It starts off with the simple need for a loan to pay off a mortgage. The borrower is a stockbroker. The lender is a client of the broker. In the end, the transaction turns out to be a mess.
For the purpose of proposing a settlement of rule violations alleged by the Financial Industry Regulatory Authority ("FINRA"), without admitting or denying the findings, prior to a regulatory hearing, and without an adjudication of any issue, Pamela J. Caldero submitted a Letter of Acceptance, Waiver and Consent ("AWC"), which FINRA accepted. In the Matter of Pamela J. Caldero, Respondent (AWC 2013036974601, December 18, 2013).
In 1990, Caldero entered the securities industry and during the times relevant to this matter was registered with FINRA member firm LPL Financial LLC. The AWC asserts that Caldero had no prior relevant disciplinary history.
A Secured Loan
The AWC alleges that or the purpose of paying off an existing mortgage on a piece of undeveloped land, in January 2009, Caldero borrowed $150,000 from an LPL client of hers. Pursuant to that loan, Caldero executed a promissory note for a five-year term at 7% interest per annum and subject to a $997.95 minimum monthly payment. The deed of trust for the undeveloped land secured the repayment obligation.
Not Going By The Rulebook
LPL's procedures prohibited borrowing from customers subject to limited exceptions requiring prior written notice and approval, which did not occur in this case.
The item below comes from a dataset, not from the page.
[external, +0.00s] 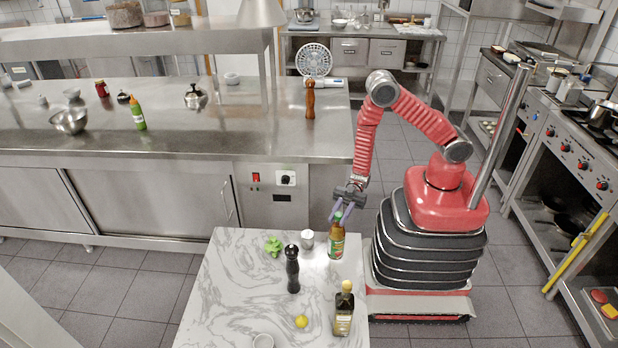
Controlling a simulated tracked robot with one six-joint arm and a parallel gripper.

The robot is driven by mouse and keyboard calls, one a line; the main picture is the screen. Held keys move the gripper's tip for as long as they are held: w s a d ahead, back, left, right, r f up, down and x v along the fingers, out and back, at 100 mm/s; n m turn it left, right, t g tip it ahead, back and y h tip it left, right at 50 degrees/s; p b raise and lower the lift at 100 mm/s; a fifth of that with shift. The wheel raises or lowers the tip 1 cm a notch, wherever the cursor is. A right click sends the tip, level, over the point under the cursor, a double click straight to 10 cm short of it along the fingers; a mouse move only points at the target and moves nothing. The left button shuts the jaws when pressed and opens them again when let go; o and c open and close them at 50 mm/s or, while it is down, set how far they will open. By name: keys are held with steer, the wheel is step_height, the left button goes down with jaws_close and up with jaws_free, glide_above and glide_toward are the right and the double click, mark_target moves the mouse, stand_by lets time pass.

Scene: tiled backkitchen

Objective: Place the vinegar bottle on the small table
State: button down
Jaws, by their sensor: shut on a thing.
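The small table (222,290) has a white marbled top and stands at the bottom centre of the external view. A bottle with a green cap and a green and reddish label (336,243), which I take as the vinegar bottle, is upright at the table's back right corner. My gripper (341,211) points down and is shut on the top of this bottle. The bottle's base is at or just above the tabletop; I cannot tell whether it touches. A second, darker bottle with a yellowish cap (343,312) stands at the table's right edge, nearer the camera.
The table's left side is clear. A steel counter (200,140) stands behind.

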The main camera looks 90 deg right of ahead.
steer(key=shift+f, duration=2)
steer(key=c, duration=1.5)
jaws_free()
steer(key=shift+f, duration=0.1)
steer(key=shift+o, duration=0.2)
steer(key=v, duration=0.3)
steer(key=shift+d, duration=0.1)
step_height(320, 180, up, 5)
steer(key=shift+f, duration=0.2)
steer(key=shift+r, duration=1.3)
Moreover, in June 2009, Caldero falsely denied on an LPL compliance questionnaire that she had borrowed money from a client.
Sometime around September 2011, Caldero defaulted on her repayment and in January 2013 the lending customer received the land through a deed in lieu of foreclosure.
Adding Up The Costs
Online FINRA records as of December 28, 2013, disclose that LPL terminated Caldero on November 11, 2011, based upon allegations that:
TERMINATION FOR CAUSE FOR VIOLATION OF LPL POLICIES AND PROCEDURES RELATING TO BORROWING MONEY FROM A CLIENT
FINRA asserted that Caldero's borrowing from her customer violated NASD Rule 2370 and FINRA Rule 2010; and in accordance with the terms of the AWC, the self-regulatory organization imposed a $5,000 fine and a six-month suspension from association with all FINRA members in all capacities.